[Description of the task]
For the entries below, copy exactly the line that contains "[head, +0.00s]" through the line that contains "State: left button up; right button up", both ends included, and exclude all pictures.

[Data for this task]
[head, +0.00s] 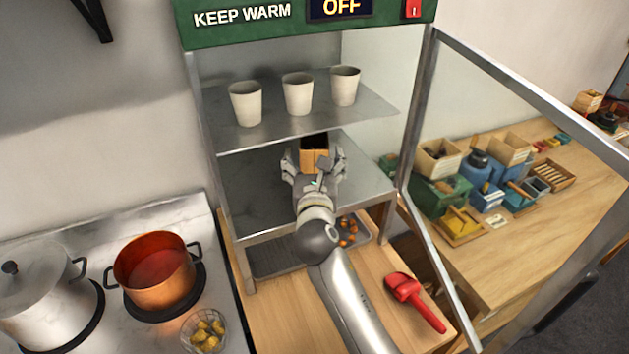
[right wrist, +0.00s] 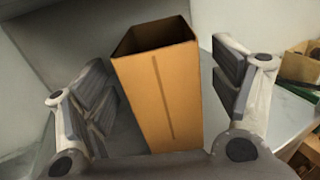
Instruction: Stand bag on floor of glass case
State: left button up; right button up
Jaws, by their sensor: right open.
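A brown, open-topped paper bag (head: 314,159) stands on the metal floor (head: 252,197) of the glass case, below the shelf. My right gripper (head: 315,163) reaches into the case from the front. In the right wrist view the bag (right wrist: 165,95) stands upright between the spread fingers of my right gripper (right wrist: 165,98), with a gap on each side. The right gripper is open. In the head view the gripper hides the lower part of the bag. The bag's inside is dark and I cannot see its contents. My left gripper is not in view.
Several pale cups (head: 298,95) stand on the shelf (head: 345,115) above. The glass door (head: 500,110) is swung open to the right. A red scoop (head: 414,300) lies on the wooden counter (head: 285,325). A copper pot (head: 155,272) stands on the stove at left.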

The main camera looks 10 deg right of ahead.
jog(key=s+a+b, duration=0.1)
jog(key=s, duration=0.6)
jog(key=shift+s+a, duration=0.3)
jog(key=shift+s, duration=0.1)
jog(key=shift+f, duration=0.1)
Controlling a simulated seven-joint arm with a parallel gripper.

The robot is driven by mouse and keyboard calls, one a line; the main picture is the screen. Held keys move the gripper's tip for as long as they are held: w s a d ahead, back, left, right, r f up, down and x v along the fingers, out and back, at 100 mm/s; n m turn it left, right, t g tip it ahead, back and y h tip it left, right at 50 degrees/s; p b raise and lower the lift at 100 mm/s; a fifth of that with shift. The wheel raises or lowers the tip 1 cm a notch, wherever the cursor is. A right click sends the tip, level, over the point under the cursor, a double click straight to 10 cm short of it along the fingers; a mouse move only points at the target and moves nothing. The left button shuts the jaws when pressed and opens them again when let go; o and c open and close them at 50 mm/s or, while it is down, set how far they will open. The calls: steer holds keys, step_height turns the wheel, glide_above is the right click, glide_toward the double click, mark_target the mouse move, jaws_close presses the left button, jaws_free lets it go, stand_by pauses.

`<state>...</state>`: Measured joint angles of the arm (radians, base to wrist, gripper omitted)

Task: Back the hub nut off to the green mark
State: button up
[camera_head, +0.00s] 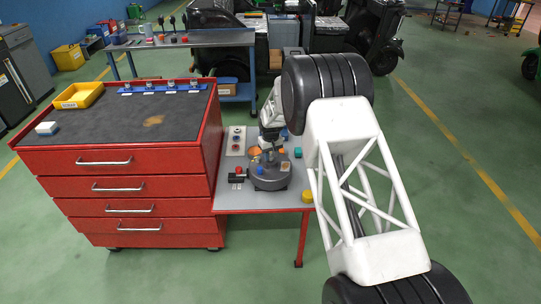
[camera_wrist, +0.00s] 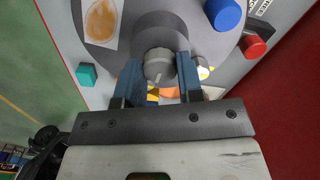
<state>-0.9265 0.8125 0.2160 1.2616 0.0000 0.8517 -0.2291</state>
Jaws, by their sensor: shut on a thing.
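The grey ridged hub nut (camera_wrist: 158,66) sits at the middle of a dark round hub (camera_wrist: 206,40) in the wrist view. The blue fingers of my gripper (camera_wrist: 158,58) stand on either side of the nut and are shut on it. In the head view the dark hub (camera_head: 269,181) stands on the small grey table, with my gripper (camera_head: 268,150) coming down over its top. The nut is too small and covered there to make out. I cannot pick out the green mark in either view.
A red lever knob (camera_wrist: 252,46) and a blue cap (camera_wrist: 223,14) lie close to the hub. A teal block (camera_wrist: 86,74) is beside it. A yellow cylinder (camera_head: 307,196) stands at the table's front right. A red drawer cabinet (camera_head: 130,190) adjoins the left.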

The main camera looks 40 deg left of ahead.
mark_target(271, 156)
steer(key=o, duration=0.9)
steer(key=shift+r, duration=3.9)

--

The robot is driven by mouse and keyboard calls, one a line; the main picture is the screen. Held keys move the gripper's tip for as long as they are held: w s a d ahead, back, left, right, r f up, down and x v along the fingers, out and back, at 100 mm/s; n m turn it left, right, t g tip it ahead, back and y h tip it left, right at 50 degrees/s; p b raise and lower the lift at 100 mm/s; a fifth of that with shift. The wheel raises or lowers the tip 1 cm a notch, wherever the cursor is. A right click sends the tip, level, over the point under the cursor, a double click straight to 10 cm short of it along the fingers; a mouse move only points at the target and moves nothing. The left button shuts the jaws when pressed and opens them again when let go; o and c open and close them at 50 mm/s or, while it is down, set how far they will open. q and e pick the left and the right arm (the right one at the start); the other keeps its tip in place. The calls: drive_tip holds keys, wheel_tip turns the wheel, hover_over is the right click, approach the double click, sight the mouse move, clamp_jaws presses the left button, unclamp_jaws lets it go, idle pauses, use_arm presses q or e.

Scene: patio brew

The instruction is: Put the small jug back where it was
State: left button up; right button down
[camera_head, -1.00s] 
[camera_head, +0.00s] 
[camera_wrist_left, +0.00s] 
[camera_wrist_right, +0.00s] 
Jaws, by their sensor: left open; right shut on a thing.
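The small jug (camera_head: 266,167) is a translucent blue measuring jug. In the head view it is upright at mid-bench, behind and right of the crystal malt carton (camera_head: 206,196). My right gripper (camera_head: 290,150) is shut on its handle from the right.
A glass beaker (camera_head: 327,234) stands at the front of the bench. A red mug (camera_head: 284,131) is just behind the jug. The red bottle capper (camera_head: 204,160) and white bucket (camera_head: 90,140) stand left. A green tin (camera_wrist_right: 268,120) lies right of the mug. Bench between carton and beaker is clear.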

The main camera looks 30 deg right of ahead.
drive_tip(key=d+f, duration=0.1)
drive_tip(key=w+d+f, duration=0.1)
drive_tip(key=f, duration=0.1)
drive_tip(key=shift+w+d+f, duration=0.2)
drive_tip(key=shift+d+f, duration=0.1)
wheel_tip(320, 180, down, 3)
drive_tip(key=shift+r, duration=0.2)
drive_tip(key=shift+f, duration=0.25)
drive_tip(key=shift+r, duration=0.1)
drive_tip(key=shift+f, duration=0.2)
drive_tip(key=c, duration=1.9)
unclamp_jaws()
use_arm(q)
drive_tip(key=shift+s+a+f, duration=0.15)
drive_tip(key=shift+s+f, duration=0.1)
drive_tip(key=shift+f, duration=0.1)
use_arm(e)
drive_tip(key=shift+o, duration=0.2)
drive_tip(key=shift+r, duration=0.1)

* * *

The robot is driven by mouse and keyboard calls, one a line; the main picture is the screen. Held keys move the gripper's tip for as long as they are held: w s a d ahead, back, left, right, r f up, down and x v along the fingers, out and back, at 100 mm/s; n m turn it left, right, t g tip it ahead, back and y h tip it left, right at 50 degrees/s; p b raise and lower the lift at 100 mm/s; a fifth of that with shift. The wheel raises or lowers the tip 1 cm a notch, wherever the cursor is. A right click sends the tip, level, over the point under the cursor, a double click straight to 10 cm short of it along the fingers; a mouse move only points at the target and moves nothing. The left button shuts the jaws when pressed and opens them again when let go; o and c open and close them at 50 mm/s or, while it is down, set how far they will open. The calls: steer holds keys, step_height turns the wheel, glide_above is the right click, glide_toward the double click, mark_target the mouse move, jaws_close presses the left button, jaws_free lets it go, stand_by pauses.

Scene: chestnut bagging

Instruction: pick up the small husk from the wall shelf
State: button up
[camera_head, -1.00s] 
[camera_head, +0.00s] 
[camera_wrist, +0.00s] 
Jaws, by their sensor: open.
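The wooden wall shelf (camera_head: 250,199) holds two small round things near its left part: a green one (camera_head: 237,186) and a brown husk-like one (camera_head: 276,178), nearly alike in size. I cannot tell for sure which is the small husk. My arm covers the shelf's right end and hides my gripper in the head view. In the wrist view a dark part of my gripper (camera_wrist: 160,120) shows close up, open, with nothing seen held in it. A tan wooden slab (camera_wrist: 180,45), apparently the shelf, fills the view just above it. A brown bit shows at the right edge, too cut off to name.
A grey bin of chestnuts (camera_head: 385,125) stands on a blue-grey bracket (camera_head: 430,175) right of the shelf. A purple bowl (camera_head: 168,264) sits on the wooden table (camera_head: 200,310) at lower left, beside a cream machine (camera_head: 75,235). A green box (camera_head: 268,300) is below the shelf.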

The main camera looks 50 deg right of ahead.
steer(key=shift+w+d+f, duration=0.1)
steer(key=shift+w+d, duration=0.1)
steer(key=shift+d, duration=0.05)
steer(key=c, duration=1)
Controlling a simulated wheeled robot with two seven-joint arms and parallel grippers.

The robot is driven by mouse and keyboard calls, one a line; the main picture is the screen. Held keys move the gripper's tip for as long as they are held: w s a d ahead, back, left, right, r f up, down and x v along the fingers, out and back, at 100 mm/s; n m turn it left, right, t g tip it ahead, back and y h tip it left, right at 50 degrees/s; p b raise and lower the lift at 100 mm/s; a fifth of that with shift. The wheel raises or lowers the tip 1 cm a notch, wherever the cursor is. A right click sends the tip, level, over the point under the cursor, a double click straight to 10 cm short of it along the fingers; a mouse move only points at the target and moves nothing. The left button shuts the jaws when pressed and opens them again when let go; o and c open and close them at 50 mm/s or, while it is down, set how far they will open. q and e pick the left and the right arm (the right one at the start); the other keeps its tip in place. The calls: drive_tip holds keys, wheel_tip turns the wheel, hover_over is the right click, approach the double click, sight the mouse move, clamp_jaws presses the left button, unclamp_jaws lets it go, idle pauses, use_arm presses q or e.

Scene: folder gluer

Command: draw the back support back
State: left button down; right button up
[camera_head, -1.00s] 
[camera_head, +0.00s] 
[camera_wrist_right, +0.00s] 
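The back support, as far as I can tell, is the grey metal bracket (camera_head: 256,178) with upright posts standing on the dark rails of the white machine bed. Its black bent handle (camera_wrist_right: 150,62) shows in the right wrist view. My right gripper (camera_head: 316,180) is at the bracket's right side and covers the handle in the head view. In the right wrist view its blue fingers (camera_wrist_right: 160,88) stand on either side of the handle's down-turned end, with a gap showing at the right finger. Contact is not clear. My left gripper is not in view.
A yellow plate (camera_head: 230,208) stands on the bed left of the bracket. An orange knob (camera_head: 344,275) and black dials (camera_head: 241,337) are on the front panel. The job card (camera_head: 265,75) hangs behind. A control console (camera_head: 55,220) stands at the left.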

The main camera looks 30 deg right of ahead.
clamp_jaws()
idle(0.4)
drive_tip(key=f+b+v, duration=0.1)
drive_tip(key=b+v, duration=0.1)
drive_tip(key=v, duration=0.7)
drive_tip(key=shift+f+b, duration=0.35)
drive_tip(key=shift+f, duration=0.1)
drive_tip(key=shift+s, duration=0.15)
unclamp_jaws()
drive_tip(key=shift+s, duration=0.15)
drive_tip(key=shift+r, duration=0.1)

[Response to the task]
[head, +0.00s] 
[right wrist, +0.00s] 
Instruction: Stand bag on floor of glass case
State: left button up; right button up

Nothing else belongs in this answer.